_Data rows:_
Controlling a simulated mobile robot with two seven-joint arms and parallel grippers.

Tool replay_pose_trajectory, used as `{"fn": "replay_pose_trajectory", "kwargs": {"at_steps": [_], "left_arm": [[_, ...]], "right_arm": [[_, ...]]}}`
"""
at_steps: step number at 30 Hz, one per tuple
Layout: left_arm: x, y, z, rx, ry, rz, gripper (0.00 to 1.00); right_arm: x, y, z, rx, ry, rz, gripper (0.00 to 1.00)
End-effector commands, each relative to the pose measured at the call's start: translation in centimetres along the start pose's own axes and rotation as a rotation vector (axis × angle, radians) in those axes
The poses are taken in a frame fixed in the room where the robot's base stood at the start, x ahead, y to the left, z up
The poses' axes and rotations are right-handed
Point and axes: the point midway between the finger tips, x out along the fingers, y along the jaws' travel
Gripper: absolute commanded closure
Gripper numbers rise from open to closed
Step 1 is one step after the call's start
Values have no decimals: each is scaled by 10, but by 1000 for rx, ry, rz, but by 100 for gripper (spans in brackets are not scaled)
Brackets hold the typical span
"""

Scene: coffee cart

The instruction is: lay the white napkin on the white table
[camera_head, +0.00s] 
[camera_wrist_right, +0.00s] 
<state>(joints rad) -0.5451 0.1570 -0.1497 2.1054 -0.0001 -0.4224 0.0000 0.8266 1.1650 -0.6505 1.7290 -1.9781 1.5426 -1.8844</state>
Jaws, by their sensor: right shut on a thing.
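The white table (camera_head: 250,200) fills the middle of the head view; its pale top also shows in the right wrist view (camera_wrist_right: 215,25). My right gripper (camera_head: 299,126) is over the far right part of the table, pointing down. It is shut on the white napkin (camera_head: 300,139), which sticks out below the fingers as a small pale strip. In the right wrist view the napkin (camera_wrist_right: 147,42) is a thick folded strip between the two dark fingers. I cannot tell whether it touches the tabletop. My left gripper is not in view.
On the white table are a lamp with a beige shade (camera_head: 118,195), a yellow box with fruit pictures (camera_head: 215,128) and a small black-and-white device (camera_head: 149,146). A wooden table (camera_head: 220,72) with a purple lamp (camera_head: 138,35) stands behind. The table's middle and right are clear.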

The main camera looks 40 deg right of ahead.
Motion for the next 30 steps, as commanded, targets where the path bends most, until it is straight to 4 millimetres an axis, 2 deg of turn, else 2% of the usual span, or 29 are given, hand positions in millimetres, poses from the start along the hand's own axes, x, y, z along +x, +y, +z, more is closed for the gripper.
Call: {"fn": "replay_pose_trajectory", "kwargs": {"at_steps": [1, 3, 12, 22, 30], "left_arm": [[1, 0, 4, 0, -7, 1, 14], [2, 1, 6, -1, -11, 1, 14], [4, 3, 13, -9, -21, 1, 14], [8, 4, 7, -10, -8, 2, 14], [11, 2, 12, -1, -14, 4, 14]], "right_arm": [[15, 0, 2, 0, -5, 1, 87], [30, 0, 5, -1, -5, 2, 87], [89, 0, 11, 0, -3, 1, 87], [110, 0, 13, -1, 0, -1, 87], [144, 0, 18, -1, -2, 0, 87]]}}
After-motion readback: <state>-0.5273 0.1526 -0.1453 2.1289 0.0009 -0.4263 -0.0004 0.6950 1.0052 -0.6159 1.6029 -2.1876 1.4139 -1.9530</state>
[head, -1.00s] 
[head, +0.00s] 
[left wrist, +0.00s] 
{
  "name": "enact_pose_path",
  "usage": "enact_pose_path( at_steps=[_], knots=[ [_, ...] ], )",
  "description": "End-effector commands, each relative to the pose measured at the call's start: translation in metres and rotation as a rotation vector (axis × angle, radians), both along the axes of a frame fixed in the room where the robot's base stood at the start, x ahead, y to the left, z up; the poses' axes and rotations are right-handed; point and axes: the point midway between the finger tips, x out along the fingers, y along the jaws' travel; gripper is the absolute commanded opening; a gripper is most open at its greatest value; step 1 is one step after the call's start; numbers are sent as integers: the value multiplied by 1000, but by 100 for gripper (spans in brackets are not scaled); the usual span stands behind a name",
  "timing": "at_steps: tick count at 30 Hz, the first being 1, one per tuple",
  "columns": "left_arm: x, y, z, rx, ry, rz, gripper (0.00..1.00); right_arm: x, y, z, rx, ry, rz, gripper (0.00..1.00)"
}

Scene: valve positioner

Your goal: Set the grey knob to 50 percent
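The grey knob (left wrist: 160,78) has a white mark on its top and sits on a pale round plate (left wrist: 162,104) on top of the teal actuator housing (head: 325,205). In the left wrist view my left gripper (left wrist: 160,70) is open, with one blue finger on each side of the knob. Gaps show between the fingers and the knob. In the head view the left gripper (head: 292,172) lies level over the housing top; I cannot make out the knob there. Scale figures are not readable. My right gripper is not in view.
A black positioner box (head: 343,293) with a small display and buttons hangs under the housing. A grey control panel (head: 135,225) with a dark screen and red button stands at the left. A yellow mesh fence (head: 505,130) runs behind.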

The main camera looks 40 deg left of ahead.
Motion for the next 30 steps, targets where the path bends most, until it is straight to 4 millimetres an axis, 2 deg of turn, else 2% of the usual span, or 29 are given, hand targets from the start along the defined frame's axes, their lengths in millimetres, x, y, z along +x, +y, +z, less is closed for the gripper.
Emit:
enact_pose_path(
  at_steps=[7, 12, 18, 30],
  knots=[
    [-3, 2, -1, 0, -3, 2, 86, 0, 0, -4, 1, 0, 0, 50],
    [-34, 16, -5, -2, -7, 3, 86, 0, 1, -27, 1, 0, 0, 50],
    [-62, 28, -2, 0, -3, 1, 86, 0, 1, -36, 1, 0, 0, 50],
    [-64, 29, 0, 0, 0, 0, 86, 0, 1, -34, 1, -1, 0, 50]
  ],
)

_Short task:_
Reproduce every line of the listing above in which the string "tuple" appears.

_Written response:_
at_steps: step number at 30 Hz, one per tuple
  "timing": "at_steps: tick count at 30 Hz, the first being 1, one per tuple",

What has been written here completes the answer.